Menurut Joachim Wach, seorang sarjana
ahli dalam sosiologi agama, setidaknya terdapat dua pandangan terhadap
kehadiran agama dalam suatu masyarakat, negatif dan positif. Pendapat
pertama mengatakan, ketika agama hadir dalam satu komunitas,
perpecahan tak dapat dielakkan. Dalam hal ini, agama dinilai sebagai faktor
disintegrasi. Mengapa? Salah satu sebabnya adalah ia hadir dengan seperangkat
ritual dan sistem kepercayaan yang lama-lama melahirkan suatu komunitas
tersendiri yang berbeda dari komunitas pemeluk agama lain. Rasa perbedaan
tadi kian intensif ketika para pemeluk suatu agama telah sampai pada sikap dan
keyakinan bahwa satu-satunya agama yang benar adalah agama yang dipeluknya.
Sedangkan yang lain salah dan kalau perlu dimusuhi.
Pandangan yang kedua adalah
sebaliknya. Justru agama berperan sebagai faktor integrasi. Katakanlah
ketika masyarakat hidup dalam suku-suku dengan sentimen sukuisme yang tinggi,
bahkan di sana berlaku hukum rimba, biasanya agama mampu berperan memberikan
ikatan baru yang lebih menyeluruh sehingga terkuburlah kepingan-kepingan
sentimen lama sumber perpecahan tadi. Agama dengan sistem kepercayaan yang baku,
bentuk ritual yang sakral, serta organisasi keagamaan dalam hubungan sosial
mempunyai daya ikat yang amat kuat bagi integrasi masyarakat.[5]

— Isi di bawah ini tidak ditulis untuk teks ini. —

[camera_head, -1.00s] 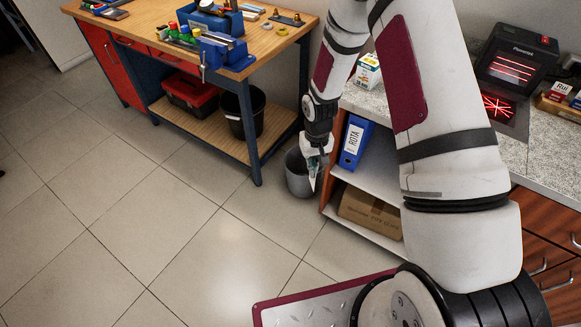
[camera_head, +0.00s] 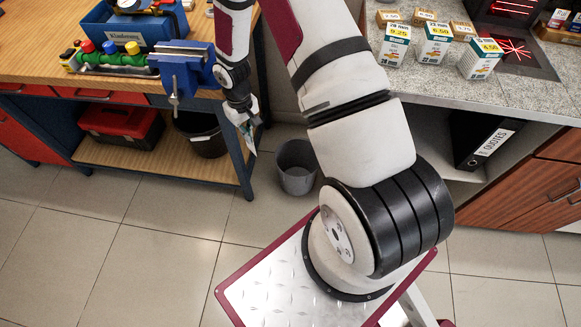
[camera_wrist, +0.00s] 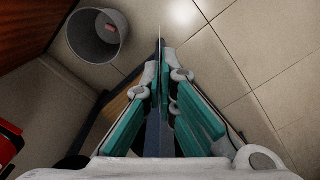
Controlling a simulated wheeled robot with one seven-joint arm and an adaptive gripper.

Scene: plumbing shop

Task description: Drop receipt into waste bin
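My gripper (camera_head: 246,117) hangs in front of the blue workbench leg, left of the waste bin in the head view. Its teal-padded fingers (camera_wrist: 164,65) are close together in the wrist view. A thin pale receipt (camera_head: 251,141) sticks down from the fingertips; the wrist view shows it nearly edge-on (camera_wrist: 160,48). The grey waste bin (camera_head: 297,181) stands upright on the floor, apart from the gripper. In the wrist view the bin (camera_wrist: 75,40) is at the upper left, with a small reddish item inside. The receipt is not over its opening in that view.
The workbench (camera_head: 110,67) with a blue vise (camera_head: 188,66) is left of the bin. A black bucket (camera_head: 208,145) and red toolbox (camera_head: 120,124) sit on its lower shelf. The counter (camera_head: 425,84) with small boxes is at the right. The floor in front is clear.

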Teori di atas bagi bangsa Indonesia
amat mudah dipahami. Sebelum Islam datang, bentuk persatuan memang sudah ada
dan terjalin kuat di bumi nusantara ini. Apa yang mengikat? Bisa jadi oleh
emosionalitas keyakinan pada agama Hindu atau Buddha, atau bisa saja karena
rasa sukuisme (ikatan agama dalam sosiologi kadang-kadang di sejajarkan
dengan ikatan kesukuan, bahkan juga nasionalisme. Misalnya oleh Durkheim).

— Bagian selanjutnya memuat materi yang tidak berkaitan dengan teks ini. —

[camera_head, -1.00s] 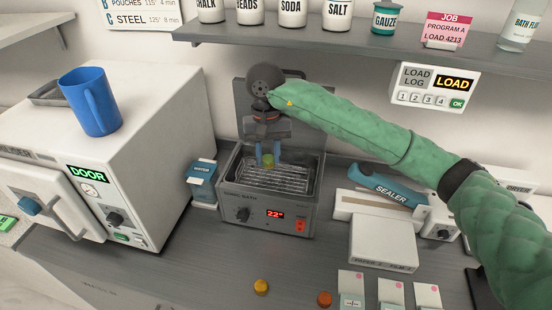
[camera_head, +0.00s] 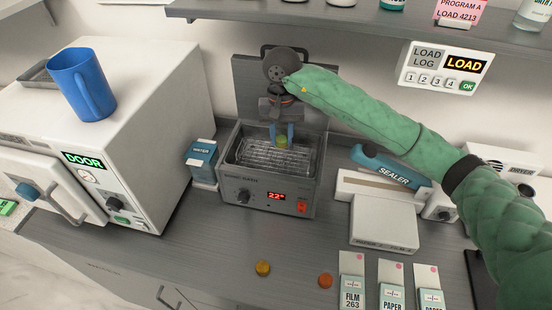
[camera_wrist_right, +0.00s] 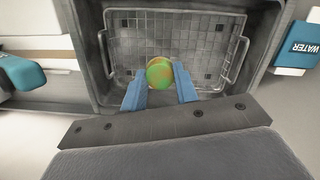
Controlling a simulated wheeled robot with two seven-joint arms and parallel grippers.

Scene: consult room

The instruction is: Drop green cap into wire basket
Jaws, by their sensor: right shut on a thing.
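The green cap (camera_head: 282,141) is held between the blue fingertips of my right gripper (camera_head: 282,132). In the right wrist view the cap (camera_wrist_right: 159,72) shows green with yellow-orange patches between the two fingers (camera_wrist_right: 160,88). The wire basket (camera_head: 262,156) sits inside the grey bath with the red 22° display. In the right wrist view the basket's wire rim and handles (camera_wrist_right: 232,62) show below the cap, which is over the basket's near part. My left gripper is in neither view.
A water box (camera_head: 203,158) stands left of the bath (camera_head: 240,196), beside the white autoclave (camera_head: 130,130) with a blue mug (camera_head: 82,85) on top. A sealer (camera_head: 390,168) stands to the right. A yellow cap (camera_head: 263,268) and an orange cap (camera_head: 325,280) lie on the counter in front.

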Tetapi pada hal tersebut kita bertanya, sejauh mana dan seberapa kuat rasa
persatuan (integrasi) tadi terwujud? Tanpa mengurangi rasa homat pada Hayamwuruk
dan Gajah mada dari Majapahit dalam merintis persatuan nusantara, bagaimana
pun juga kehadiran Islam di nusantara mempunyai andil yang amat besar dalam
menciptakan Negara Kesatuan Republik Indonesia, dari ujung Sumatera sampai
ujung Timor.
Dalam kaitan ini, thesis yang amat
menarik diajukan oleh Prof. Dr. Naquib al-Attas dari Universitas Malaysia, bahwa
berkat Islamlah maka bahasa Melayu berkembang cepat di nusantara ini, yang
pada akhirnya diresmikan sebagai bahasa Indonesia, bahasa nasional. Mengapa
bahasa Melayu yang relatif digunakan oleh kelompok kecil sanggup mengeser
bahasa Jawa yang dominan? Naquib menjawab, bahasa Jawa telah dirasuki
falsafah Hindu yang feodalistik dan membagi manusia pada kelas-kelas,
sementara Islam yang bersifat demokratis, tidak mengenal kelas. Satu-satunya
alternatif yang tepat adalah berkomunikasi dengan bahasa Melayu.
Jalinan antara sifat Islam yang demokratis, bahasa Melayu yang digunakan,
lalu disebarkan oleh para pedagang yang merangkap sebagai juru dakwah, maka
pada waktu yang relatif singkat tersebarlah bahasa Melayu ke seantero nusantara
ini. Islam memperkuat penyebaran bahasa, bahasa mendorong serta memperkuat
timbulnya persatuan nusantara, dan pada gilirannya lahirlah kesatuan nasional
dengan Islam sebagai dasarnya, ditambah bahasa Melayu dan nasionalisme
sebagai pilarnya.
Dengan demikian, mengikuti teori
Joachim Wach, bagaimana pun juga kehadiran dan eksistensi Islam di Indonesia
ini jelas merupakan faktor integrasi sekaligus konflik yang amat besar, yang
mampu mengikis friksi-friksi sukuisme sebelumnya.
Sejumlah
kerusuhan dan konflik sosial telah terjadi di berbagai daerah di Indonesia,
beberapa tahun terakhir. Beberapa di antaranya berskala besar dan berlangsung
lama, seperti kerusuhan di Ambon, (mulai 1998), Poso (mulai 1998), Maluku Utara
(2000), dan beberapa tempat lain.
Kajian-kajian
yang telah dilakukan mengatakan bahwa konflik di Maluku pada awalnya disebabkan
oleh karena kesenjangan ekonomi dan kepentingan politik. Eskalasi politik
meningkat cepat karena mereka yang bertikai melibatkan sentimen keagamaan untuk
memperoleh dukungan yang cepat dan luas. Agama dalam kaitan ini bukan pemicu
konflik, karena isu agama itu muncul belakangan.